Eine besondere Bedeutung kommt dem komprimiert-abstrakten Stil zu. Die Rechts- und Verwaltungssprache liebt den Nominalstil und damit abstrakte Substantive, die wie das Beispiel Planfeststellungsbeschluss eine ganzes sprachliches Urteil enthalten: Jemand hat beschlossen, einen Plan festzustellen.

Je abstrakter die Wörter sind, desto wichtiger wird für den Schreiber auch der Bau und die Anordnung von Wortgruppen und Sätzen. Das Ergebnis ist der bekannte kompakte Stil, der auf alles Überflüssige verzichtet: Ich ordne die sofortige Vollziehung der Ordnungsverfügung an. Hierzu passt, dass Verwaltungssprache als Fachsprache eine Sprache für Menschen ist, die bereits verstanden haben, und deshalb oft darauf verzichtet, einen Verstehenshorizont aufzubauen.

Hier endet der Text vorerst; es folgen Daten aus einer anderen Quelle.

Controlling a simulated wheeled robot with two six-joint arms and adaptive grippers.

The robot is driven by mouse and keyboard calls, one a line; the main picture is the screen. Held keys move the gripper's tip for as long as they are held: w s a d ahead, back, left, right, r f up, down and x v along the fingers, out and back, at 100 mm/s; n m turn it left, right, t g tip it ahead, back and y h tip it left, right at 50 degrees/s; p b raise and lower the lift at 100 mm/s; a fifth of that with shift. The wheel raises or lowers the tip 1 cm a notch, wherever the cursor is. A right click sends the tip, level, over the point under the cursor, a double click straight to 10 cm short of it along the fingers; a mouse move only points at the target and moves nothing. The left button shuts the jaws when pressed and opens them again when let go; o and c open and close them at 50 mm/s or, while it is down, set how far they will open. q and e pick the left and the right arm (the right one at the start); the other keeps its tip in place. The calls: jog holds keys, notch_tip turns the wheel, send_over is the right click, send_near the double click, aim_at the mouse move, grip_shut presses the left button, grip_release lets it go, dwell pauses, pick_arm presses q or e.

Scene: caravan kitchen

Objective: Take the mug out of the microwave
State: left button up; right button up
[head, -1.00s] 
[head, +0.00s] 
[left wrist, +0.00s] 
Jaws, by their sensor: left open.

Als Bürger erwarten wir, gerecht behandelt zu werden. Das Recht schränkt die Willkür ein und behandelt alle Menschen gleich. Aus diesem Grund hat das bürokratische Verfahren einen emotionslosen und unpersönlichen Stil entwickelt, der der Alltagssprache ebenfalls fremd ist. Der Mensch als Handelnder tritt nicht hervor, weshalb der Imperativ fehlt und Pronomen selten sind: Der Aufenthalt im Park bei starkem Wind geschieht auf eigene Gefahr; Die Benützung der Liegewiesen richtet sich nach den besonderen Bestimmungen.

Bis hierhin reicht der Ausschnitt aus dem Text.